#### PROBLEM TO WORK ON:
Pull out every line below holding the word "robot".

#### DATASET EXTRACT:
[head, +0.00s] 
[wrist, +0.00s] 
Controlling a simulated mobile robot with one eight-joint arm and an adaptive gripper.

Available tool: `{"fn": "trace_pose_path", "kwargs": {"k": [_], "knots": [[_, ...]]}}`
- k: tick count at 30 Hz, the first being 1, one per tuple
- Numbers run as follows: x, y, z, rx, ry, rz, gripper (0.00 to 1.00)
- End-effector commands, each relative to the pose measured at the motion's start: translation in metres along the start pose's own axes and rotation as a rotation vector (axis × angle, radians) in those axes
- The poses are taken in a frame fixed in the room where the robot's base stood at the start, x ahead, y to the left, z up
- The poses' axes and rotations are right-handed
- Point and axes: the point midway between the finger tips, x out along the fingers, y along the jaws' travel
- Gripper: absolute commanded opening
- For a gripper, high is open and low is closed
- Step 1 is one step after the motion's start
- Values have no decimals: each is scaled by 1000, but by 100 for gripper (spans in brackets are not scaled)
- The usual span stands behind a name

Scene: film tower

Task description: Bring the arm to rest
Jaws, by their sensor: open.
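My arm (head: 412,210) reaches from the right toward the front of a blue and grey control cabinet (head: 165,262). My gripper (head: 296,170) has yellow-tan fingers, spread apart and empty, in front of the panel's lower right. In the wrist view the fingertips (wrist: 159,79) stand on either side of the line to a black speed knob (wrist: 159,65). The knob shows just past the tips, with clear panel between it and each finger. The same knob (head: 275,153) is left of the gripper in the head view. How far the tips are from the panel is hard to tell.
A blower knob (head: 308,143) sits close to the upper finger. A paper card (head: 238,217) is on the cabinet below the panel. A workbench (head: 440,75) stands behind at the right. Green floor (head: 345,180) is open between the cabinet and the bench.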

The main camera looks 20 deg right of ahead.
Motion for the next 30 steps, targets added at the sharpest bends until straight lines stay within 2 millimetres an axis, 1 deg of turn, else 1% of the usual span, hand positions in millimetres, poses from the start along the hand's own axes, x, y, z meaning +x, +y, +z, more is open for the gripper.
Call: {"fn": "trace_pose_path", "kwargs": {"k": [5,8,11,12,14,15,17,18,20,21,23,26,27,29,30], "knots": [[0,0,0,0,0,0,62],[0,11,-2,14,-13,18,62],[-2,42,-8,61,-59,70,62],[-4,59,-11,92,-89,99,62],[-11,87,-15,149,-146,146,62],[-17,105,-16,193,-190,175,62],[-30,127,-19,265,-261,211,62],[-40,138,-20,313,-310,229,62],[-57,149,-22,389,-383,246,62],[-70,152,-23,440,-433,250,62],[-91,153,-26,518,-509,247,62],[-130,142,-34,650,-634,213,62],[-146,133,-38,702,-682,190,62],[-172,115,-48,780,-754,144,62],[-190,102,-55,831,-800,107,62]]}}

#### EXERCISE RESPONSE:
Controlling a simulated mobile robot with one eight-joint arm and an adaptive gripper.
- The poses are taken in a frame fixed in the room where the robot's base stood at the start, x ahead, y to the left, z up

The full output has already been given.